Food Aid Arrives in Tillaberi Communities for Families and Local School
Brian Nowak, Niger Program Director
Thanks to your help, the village of Seiga and surrounding communities in the Tillaberi region of Niger will have access to subsidized grain to help them through the end of what’s known as “the hungry season,” usually marked as a time of out-of-reach grain prices. As the entire country struggles through a serious food crisis sweeping the Sahel, everyone is waiting for their crops of millet to ripen. RAIN staff noticed families surviving on low quantities of poor quality meals, witnessing several children consuming food normally designated for the animals. Many families have been utilizing their seed stocks for food, leaving them unable to plant beans in their fields. High grain and bean prices leave families in survival strategy mode – selling assets, rationing food, living in a weakened state during the important three-month agricultural season.
This month, RAIN funded the delivery by a local grain vendor of sixty 100kg sacs of millet and sorghum to stock a local adobe storage shed, turning it into a temporary cereal bank for the surrounding villages. A committee was formed, which includes the local school director, PTA president and head of the RAIN mentoring group, to establish a price for the grain that is less than half the market value. The aim of this strategy is to direct the generated income to support the local school, while providing access to otherwise inaccessible food. The committee has been meeting daily in preparation for the start of the school year, usually in early October. Many of the children of the families who will be purchasing the grain at the subsidized price will also be benefiting from food at school purchased from the income generated.
Along with Seiga, benefiting surrounding communities include Tooro Tondi and Belkou.
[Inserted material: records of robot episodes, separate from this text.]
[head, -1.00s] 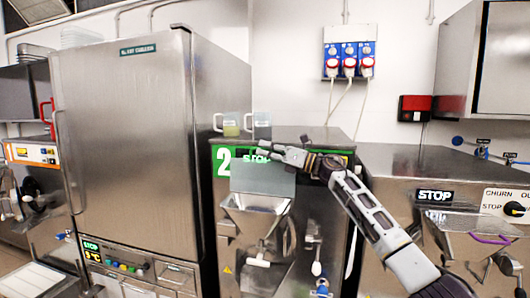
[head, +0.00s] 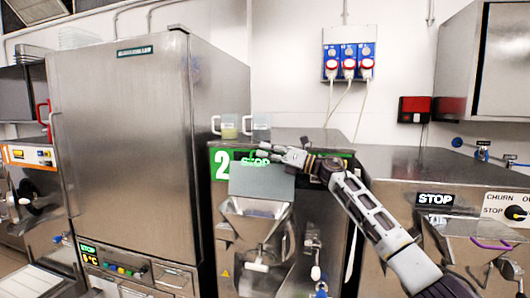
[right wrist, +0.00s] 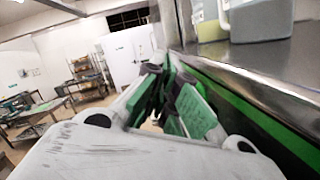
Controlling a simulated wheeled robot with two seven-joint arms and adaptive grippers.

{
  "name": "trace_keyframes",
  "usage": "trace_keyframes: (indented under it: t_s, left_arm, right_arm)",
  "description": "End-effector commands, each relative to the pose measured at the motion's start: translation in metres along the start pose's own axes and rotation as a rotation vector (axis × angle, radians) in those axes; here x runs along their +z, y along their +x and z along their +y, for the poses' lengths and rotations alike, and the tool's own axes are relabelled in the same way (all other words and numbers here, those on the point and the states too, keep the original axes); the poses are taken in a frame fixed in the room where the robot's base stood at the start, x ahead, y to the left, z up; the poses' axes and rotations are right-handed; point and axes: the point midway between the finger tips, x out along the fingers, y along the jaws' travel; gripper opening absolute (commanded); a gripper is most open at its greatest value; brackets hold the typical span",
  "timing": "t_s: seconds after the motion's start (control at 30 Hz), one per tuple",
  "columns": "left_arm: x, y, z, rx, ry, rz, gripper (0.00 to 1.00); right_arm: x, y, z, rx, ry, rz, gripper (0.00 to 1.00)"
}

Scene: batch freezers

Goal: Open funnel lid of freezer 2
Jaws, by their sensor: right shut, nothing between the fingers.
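Freezer 2 (head: 325,215) stands in the middle of the head view, marked with a white 2 on a green strip. Its funnel (head: 255,222) shows an open mouth. The funnel lid (head: 262,181), a flat grey plate, stands upright behind the mouth. My right gripper (head: 265,153) is at the lid's top edge, in front of the green strip; I cannot tell whether it touches the lid. In the right wrist view its fingers (right wrist: 172,108) are shut and empty beside the freezer's green strip (right wrist: 240,110). My left gripper is not in view.
Two clear jugs (head: 243,128) stand on top of freezer 2. A tall steel cabinet (head: 125,150) is close on the left. Another machine (head: 440,165) with a STOP label is on the right. Red and blue sockets (head: 349,62) with cables hang on the back wall.

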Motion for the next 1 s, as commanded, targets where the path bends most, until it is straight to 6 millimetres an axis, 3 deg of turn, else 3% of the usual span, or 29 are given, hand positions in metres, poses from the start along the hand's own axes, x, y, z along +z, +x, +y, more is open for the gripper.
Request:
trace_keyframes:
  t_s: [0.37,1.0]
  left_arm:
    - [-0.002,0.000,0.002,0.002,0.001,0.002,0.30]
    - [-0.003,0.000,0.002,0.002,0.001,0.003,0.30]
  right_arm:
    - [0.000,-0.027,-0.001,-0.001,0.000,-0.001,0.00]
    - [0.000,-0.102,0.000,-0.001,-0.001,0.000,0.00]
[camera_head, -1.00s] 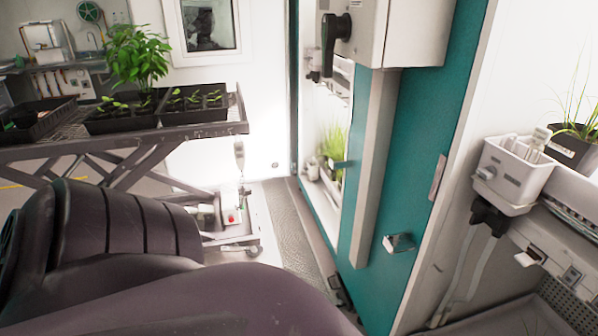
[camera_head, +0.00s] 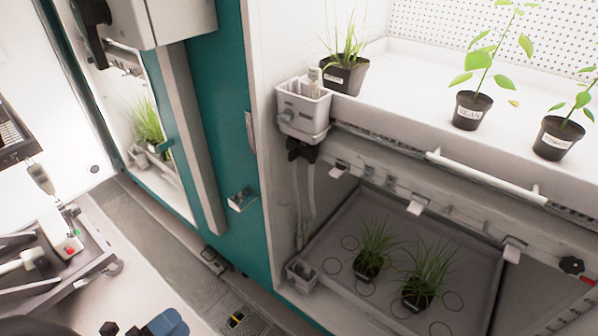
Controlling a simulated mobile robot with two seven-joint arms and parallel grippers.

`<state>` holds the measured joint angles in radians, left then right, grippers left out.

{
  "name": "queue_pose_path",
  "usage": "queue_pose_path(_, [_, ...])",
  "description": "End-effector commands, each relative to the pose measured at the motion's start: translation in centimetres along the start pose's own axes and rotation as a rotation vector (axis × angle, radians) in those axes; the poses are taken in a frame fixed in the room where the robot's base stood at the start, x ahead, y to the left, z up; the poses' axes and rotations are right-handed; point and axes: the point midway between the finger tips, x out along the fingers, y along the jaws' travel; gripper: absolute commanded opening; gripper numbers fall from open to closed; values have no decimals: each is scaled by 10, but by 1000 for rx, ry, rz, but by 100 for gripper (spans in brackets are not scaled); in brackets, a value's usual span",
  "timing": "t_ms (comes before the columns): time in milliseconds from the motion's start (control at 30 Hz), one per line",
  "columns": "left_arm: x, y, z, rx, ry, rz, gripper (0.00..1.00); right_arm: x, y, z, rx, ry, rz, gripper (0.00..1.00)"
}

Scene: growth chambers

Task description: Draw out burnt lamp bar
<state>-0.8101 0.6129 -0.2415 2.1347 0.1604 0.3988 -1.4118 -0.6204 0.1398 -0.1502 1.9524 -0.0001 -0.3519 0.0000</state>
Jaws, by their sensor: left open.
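My right gripper is not in view.
Potted plants, one a seedling pot (camera_head: 467,110), stand on the white upper shelf (camera_head: 400,75). Two grass pots sit in the grey lower tray (camera_head: 335,225). A grey caddy (camera_head: 303,103) hangs at the shelf's left end. A teal door frame (camera_head: 222,110) stands left of the chamber.

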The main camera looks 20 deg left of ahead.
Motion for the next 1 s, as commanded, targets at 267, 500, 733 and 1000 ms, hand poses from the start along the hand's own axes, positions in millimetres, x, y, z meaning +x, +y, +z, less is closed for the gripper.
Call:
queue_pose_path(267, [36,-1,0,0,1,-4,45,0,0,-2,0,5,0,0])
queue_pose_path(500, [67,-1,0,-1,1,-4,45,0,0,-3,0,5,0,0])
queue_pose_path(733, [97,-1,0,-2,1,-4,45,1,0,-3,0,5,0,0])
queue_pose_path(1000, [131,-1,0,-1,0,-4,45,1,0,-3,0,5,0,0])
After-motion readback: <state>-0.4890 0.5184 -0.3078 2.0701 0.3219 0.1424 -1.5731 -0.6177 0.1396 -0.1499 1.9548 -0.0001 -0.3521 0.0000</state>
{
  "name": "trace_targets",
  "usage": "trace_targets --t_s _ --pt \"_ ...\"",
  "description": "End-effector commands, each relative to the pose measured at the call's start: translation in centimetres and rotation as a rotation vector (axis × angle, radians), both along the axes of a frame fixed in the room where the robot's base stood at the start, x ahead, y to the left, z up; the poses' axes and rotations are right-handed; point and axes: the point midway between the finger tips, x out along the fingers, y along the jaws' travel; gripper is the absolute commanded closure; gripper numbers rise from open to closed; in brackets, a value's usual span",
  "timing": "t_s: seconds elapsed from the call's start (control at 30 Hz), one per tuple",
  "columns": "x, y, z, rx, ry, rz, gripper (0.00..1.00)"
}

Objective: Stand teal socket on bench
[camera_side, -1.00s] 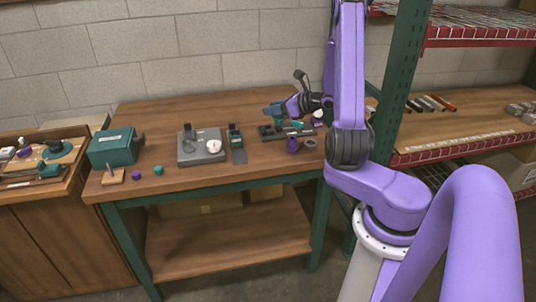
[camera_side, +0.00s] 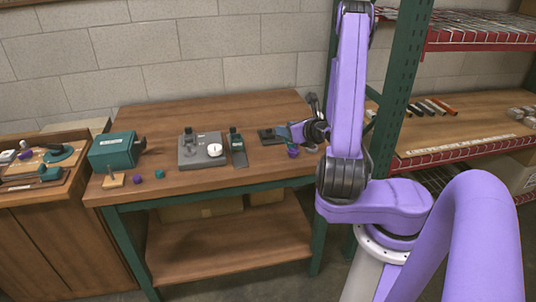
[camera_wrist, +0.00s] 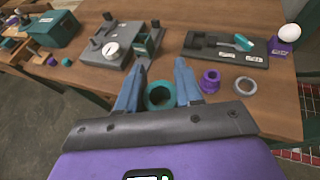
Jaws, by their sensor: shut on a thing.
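The teal socket (camera_wrist: 160,97) is a short ring between the two blue fingers of my gripper (camera_wrist: 159,72) in the wrist view. My gripper is shut on it, and its round opening faces the wrist camera. In the side view my gripper (camera_side: 285,133) is low over the right part of the bench (camera_side: 230,107). The socket is not clearly visible there. I cannot tell whether it touches the bench top.
A purple ring (camera_wrist: 211,79) and a grey ring (camera_wrist: 245,87) lie close to the right of my gripper. Behind them is a dark tray (camera_wrist: 205,46) with a teal-handled piece. A white bulb (camera_wrist: 288,33) stands at the far right. A grey fixture (camera_side: 188,158) is further left.

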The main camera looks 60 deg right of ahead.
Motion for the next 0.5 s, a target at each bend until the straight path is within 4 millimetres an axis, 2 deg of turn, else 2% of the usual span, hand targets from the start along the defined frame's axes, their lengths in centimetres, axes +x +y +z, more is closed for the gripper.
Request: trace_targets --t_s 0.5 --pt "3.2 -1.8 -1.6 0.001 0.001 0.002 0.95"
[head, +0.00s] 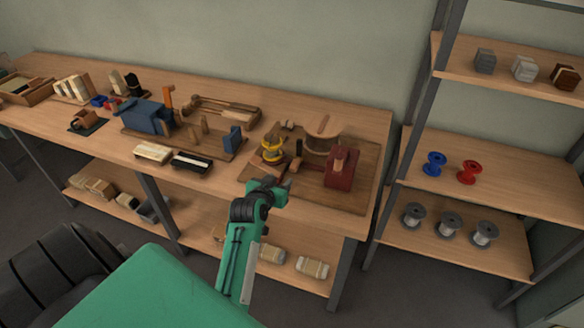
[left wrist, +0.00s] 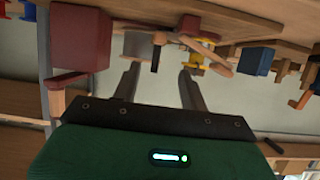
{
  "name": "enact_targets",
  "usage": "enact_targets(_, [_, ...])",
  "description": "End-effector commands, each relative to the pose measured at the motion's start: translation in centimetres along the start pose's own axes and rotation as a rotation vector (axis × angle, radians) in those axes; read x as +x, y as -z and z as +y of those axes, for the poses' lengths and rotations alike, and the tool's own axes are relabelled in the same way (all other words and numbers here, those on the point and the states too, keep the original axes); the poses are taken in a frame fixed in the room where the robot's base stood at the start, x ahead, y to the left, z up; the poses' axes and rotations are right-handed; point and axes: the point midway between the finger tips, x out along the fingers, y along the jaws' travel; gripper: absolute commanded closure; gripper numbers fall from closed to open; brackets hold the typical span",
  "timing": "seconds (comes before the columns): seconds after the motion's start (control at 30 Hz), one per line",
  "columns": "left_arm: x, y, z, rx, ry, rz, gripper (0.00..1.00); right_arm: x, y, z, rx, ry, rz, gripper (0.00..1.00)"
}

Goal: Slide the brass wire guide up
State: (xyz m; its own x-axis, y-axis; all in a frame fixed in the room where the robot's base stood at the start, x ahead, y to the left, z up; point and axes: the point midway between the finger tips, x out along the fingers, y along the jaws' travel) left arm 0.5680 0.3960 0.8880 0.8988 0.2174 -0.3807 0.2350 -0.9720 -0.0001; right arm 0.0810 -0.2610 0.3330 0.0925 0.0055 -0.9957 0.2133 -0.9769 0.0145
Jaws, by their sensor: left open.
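The yellow, brass-looking wire guide (head: 272,151) stands on the wooden board toward the right end of the workbench. It also shows in the left wrist view (left wrist: 196,57), where the scene appears upside down, just past one fingertip. My left gripper (head: 277,187) is in front of the guide, on the near side of the bench, apart from it as far as I can see. Its two fingers (left wrist: 160,78) are spread with nothing between them. The guide's lower part is hard to make out. My right gripper is in neither view.
A wooden drum (head: 322,135) and a red block (head: 341,170) stand right of the guide. A shelf rack (head: 470,190) with spools stands at the right.

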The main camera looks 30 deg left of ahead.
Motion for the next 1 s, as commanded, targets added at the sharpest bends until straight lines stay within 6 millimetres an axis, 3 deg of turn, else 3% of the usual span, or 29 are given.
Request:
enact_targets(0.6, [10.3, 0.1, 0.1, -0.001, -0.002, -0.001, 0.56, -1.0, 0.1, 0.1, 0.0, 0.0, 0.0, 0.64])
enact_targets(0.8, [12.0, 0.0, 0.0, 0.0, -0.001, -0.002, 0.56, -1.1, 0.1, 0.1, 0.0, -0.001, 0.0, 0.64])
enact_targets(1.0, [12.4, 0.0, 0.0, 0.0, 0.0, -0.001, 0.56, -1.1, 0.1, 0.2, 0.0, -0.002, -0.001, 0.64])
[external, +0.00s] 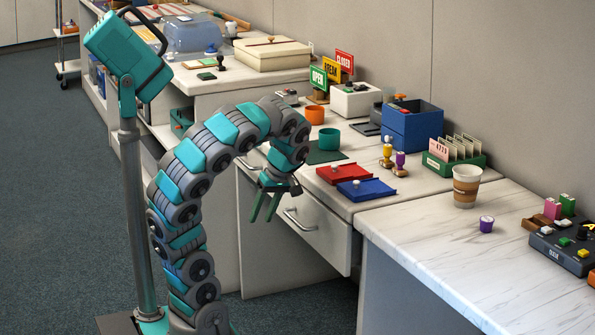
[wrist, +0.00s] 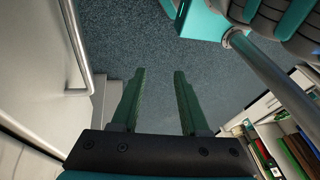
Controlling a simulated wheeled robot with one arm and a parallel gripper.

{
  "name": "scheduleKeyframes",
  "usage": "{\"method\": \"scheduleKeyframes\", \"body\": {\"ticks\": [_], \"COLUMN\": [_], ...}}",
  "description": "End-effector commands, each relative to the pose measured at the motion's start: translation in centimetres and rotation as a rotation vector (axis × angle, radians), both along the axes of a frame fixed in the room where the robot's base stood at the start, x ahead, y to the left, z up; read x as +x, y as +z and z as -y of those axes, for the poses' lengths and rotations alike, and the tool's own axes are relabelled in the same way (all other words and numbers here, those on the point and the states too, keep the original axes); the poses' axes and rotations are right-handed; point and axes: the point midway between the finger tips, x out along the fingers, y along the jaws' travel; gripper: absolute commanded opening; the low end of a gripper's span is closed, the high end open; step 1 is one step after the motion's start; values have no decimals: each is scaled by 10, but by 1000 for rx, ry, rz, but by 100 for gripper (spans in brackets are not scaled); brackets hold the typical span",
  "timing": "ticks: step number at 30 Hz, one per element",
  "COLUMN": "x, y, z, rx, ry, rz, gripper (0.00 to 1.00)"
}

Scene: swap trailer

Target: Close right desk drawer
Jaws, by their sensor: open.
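The pale desk drawer (external: 325,235) with a curved metal handle (external: 302,220) is at the middle of the external view, below the counter. Its front stands out from the cabinet beneath it. My gripper (external: 264,218) is open and empty, pointing down in front of the drawer's left part, and hides some of it. In the wrist view the two green fingers (wrist: 160,72) are apart with floor between them. A metal handle (wrist: 80,50) on a pale front lies left of them, apart from the fingers.
A marble-topped desk (external: 440,235) adjoins at right. The carpet (external: 60,200) at left is clear.

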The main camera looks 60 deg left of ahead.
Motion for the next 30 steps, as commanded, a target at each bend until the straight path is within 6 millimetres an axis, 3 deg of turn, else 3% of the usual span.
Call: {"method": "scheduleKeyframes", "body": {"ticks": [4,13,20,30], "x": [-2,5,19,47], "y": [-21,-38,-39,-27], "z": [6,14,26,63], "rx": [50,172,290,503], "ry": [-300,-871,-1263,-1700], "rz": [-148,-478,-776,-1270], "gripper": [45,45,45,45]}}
The food is transported by foot, donkey and camel to homes in the five mile radius surrounding the local school. Reinforced by a new education awareness campaign led by a group of twenty RAIN mentors, the Seiga school expects to fill their first-year classroom for the first time in years, while being able to offer support to older students in their ability to succeed.
The best rainy season in forty years has the vibrant Sahelien summer looking lush and green, a strong contrast to the difficulties people in Seiga and surrounding communities face while waiting for their crops to ripen. For pastoral communities, new grass growth brings with it the hope of healthy animals, milk and a good harvest, motivating families to work even harder through the end of the season. The food support you’ve made possible during this uncertain in-between time keeps families strong and allows them to keep more of their food stocks, increasing their ability to recover from this year of crisis. The people of Seiga expressly offer their thanks for your large role in sowing a more food secure future.